查看上面日志，是由于没有设置 spark.yarn.archive 或 spark.yarn.jars，所以每次启动的时候都会上传libs

优化

既然知道是哪个属性的原因，那我们就从源码里看看如何设置

// org.apache.spark.deploy.yarn.Client
private def createContainerLaunchContext {
    ... 
    val appStagingDirPath = new Path(appStagingBaseDir, getAppStagingDir(appId))
    ...
    val localResources = prepareLocalResources(appStagingDirPath, pySparkArchives)
    ...
}
// org.apache.spark.deploy.yarn.Client
def prepareLocalResources {
    ...
    
    def distribute {
      val trimmedPath = path.trim()
      val localURI = Utils.resolveURI(trimmedPath)
      if (localURI.getScheme != LOCAL_SCHEME) {
        if (addDistributedUri(localURI)) {
          val localPath = getQualifiedLocalPath(localURI, hadoopConf)
          val linkname = targetDir.map(_ + "/").getOrElse("") +
           destName.orElse(Option(localURI.getFragment())).getOrElse(localPath.getName())
          val destPath = copyFileToRemote(destDir, localPath, replication, symlinkCache)
          val destFs = FileSystem.get(destPath.toUri(), hadoopConf)
          distCacheMgr.addResource(
            destFs, hadoopConf, destPath, localResources, resType, linkname, statCache,
            appMasterOnly = appMasterOnly)
          (false, linkname)
        } else {
          (false, null)
        }
      } else {
        (true, trimmedPath)
      }
    }
    ...
    /**
     * Add Spark to the cache.

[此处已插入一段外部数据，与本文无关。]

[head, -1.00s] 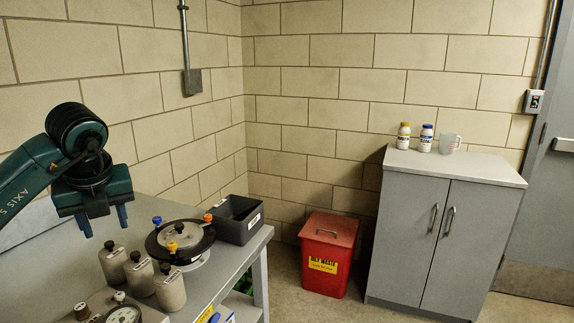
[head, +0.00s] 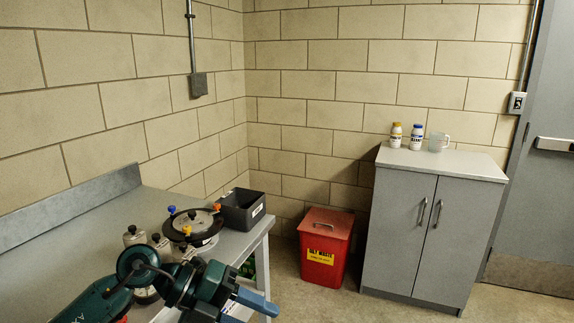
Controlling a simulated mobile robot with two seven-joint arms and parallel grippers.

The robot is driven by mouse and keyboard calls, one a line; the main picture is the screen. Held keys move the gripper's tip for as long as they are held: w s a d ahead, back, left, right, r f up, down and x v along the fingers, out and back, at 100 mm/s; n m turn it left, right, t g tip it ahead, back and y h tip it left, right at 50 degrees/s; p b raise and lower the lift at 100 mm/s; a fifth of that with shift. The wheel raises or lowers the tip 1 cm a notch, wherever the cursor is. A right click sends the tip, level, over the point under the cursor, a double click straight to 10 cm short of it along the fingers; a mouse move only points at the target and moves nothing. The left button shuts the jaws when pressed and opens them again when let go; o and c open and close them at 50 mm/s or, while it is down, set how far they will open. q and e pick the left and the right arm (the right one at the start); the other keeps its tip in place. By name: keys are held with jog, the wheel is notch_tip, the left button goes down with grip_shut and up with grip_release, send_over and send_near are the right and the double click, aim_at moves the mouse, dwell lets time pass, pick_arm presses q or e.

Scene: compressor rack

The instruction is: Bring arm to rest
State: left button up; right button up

There are two settings that control what files to add to the cache:
     * - if a Spark archive is defined, use the archive. The archive is expected to contain
     *   jar files at its root directory.
     * - if a list of jars is provided, filter the non-local ones, resolve globs, and
     *   add the found files to the cache.
     *
     * Note that the archive cannot be a "local" URI. If none of the above settings are found,
     * then upload all files found in $SPARK_HOME/jars.
     */
    val sparkArchive = sparkConf.get(SPARK_ARCHIVE)
    if (sparkArchive.isDefined) {
      val archive = sparkArchive.get
      require(!isLocalUri(archive), s"${SPARK_ARCHIVE.key} cannot be a local URI.")
      distribute(Utils.resolveURI(archive).toString,
        resType = LocalResourceType.ARCHIVE,
        destName = Some(LOCALIZED_LIB_DIR))
    }else {
      sparkConf.get(SPARK_JARS) match {
      	case Some(jars) =>{
            // 操作类似 SPARK_ARCHIVE，把 SPARK_JARS 上传；两者设置一个即可
            ... 
        }
       case None =>
          // No configuration, so fall back to uploading local jar files.
          logWarning(s"Neither ${SPARK_JARS.key} nor ${SPARK_ARCHIVE.key} is set, falling back " + "to uploading libraries under SPARK_HOME.")
          // 把 spark/jars 所有 jar 上传
      }
       
    ...
}
 private[yarn] def copyFileToRemote {
        val destFs = destDir.getFileSystem(hadoopConf)
        val srcFs = srcPath.getFileSystem(hadoopConf)
        var destPath = srcPath
        if (force || !compareFs(srcFs, destFs) || "file".equals(srcFs.getScheme)) {
            destPath = new Path(destDir, destName.getOrElse(srcPath.getName()))
            logInfo(s"Uploading resource $srcPath -> $destPath")
            FileUtil.copy(srcFs, srcPath, destFs, destPath, false, hadoopConf)
            destFs.setReplication(destPath, replication)
            destFs.setPermission(destPath, new FsPermission(APP_FILE_PERMISSION))
        } else {
            logInfo(s"Source and destination file systems are the same. Not copying $srcPath")
        }
        ...
}

设置 SPARK_ARCHIVE 后，将 SPARK_ARCHIVE 目录分发 (distribute)
distribute 中判断是否为本地文件和是否已上传
copyFileToRemote 判断原文件和目标文件是否为同个文件系统，若相同则不上传
destPath 在 createContainerLaunchContext 函数被赋值 appStagingDirPath，根据 hadoop job 执行流程可知 StagingDir 是 Yarn job 为执行任务存放文件而临时创建的目录；在本案例中就是 HDFS 目录

由以上分析可知，只需将 SPARK_ARCHIVE 设置为 hdfs 目录就可以避免每次上传的困扰。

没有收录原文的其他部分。